I've chosen 15,000 years in order to see a full precession cycle. To make things easier, I would be satisfied with a relatively low precision of 60 arcseconds. I want to calculate the equatorial positions of bright stars, and show the path of the ecliptic. (I have no need to calculate the positions of the Sun or planets.)
My source data is the Yale Bright Star Catalog, revision 5, for J2000, which includes proper motion data. My core reference is Astronomical Algorithms by Jean Meeus (1991).
Precession. Is the algorithm in Meeus (equations 20.3 on page 126) suitable for +/- 15,000 years? The non-linear terms get up to about 20 degrees. Is that a problem?
Would it be reasonable to update Meeus with this paper from Capitaine et al 2003 (page 572, equations 21)? It has a remark on accuracy: "The following series with a 0.1 µas level of precision matches the canonical 4-rotation series to sub-microarcsecond accuracy over 4 centuries." Those equations (21) are for accumulated amounts (subscript A for accumulated). Is it OK to simply drop the constant terms in these expressions? Meeus has no constant terms in his algorithm.
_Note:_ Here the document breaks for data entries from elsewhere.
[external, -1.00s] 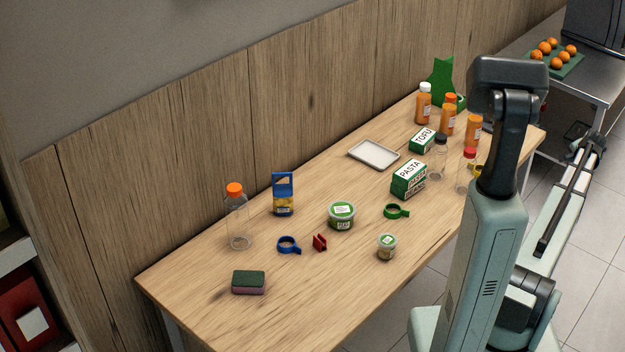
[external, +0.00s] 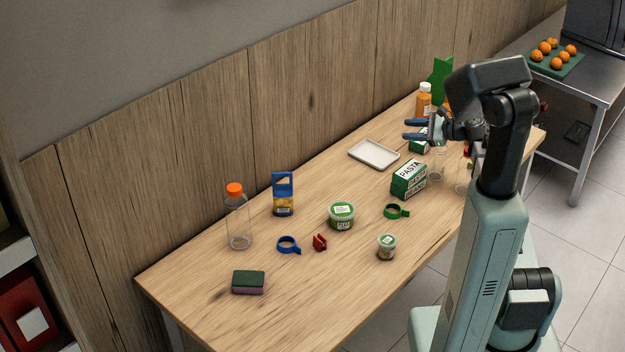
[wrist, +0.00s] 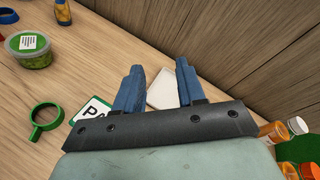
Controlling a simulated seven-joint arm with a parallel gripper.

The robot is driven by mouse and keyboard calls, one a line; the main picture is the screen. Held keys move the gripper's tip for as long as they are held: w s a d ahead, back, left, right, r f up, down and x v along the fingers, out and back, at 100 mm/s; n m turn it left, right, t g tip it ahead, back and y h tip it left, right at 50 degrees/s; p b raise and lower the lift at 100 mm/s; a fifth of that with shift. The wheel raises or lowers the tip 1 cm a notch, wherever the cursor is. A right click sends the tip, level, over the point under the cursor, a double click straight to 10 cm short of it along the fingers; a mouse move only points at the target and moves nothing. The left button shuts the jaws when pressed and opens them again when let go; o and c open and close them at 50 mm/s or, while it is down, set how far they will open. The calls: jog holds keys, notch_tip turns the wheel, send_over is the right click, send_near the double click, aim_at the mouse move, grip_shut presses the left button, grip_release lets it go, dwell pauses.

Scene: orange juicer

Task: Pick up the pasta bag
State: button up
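A green and white box (external: 408,179) labelled PASTA stands on the table near its right side. Its labelled top (wrist: 93,108) shows in the wrist view, partly hidden by my gripper. A small blue-topped pouch with yellow contents (external: 283,197) stands upright near the back left-middle; its lower part (wrist: 62,12) shows at the top edge of the wrist view. No lettering is readable on the pouch. My gripper (external: 409,129) is open and empty above the right part of the table, near the tofu box. Its two blue fingers (wrist: 160,72) are apart in the wrist view.
A white tray (external: 374,154) lies near the wall. A green-lidded tub (external: 342,216), green ring (external: 397,211), red clip (external: 320,242), blue ring (external: 288,245) and orange-capped bottle (external: 237,222) stand around the pouch. Several bottles crowd the right end. The front left holds a sponge (external: 248,282).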

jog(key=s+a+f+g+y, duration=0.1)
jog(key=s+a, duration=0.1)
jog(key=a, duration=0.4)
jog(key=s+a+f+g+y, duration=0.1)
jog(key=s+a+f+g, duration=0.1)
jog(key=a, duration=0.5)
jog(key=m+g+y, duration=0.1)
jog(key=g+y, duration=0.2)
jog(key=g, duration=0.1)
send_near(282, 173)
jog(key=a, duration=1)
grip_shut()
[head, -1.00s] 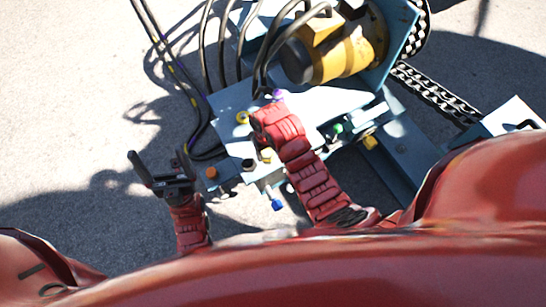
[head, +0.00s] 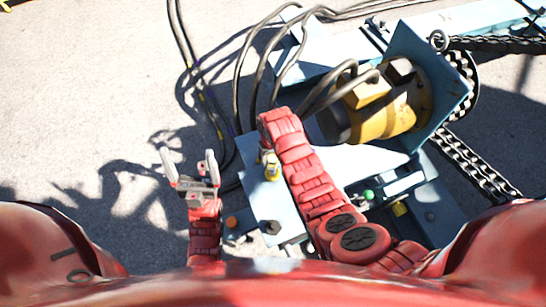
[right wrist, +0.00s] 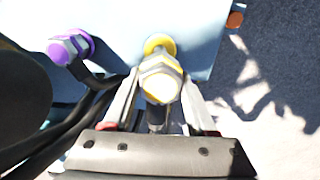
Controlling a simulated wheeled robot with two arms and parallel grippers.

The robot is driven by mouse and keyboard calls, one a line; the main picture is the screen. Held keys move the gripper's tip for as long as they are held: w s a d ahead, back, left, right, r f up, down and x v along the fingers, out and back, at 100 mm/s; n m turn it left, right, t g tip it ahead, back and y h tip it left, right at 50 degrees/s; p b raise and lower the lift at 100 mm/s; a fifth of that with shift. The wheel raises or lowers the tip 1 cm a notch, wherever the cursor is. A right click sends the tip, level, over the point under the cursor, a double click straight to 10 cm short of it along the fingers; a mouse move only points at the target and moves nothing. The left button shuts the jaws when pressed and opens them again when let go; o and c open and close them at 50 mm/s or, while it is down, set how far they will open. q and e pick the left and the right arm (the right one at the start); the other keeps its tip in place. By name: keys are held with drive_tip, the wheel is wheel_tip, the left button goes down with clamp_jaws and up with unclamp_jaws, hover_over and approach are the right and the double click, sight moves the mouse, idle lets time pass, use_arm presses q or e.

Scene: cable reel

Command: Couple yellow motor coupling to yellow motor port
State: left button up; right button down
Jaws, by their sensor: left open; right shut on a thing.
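The yellow motor coupling (right wrist: 160,85) is a hexagonal metal fitting with yellow on it, held between the fingers of my right gripper (right wrist: 160,78). Just beyond it a yellow ring, the yellow motor port (right wrist: 157,43), shows on the pale blue plate. The coupling covers part of the ring and looks lined up with it; I cannot tell whether it is seated. In the head view the coupling (head: 271,168) shows beside my right arm, which hides the right gripper. My left gripper (head: 189,160) is open and empty, left of the plate.
A purple fitting (right wrist: 70,47) and dark hoses lie to the left in the right wrist view. An orange port (head: 231,222) sits at the plate's near left corner. A yellow motor (head: 395,110) and a chain (head: 480,170) stand beyond. Open floor lies left.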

Proper motion. The YBS catalog has proper motion in declination and right ascension. At what point would a simple linear treatment of proper motion start to be of dubious quality, given that I can tolerate a full 60 arcseconds of error? (I mean by this using the simple 2D proper motion across the sky, with no 3D velocity vector.)
Example: for the year -3200, the max proper motion for all of the stars in the YBS, between J2000 and that date, is +10°12' (using YBS data).
The ecliptic. I would be satisfied with simply seeing the path of the ecliptic, without trying to calculate the Sun's actual position. I'm assuming that all I really need is the value for the obliquity of the ecliptic. Meeus (page 135, equation 21.3) has an expression for the obliquity of the ecliptic, but he says that it shouldn't be used outside of 10,000 years from J2000. Does anyone know of a replacement for this expression, which is valid for a longer period?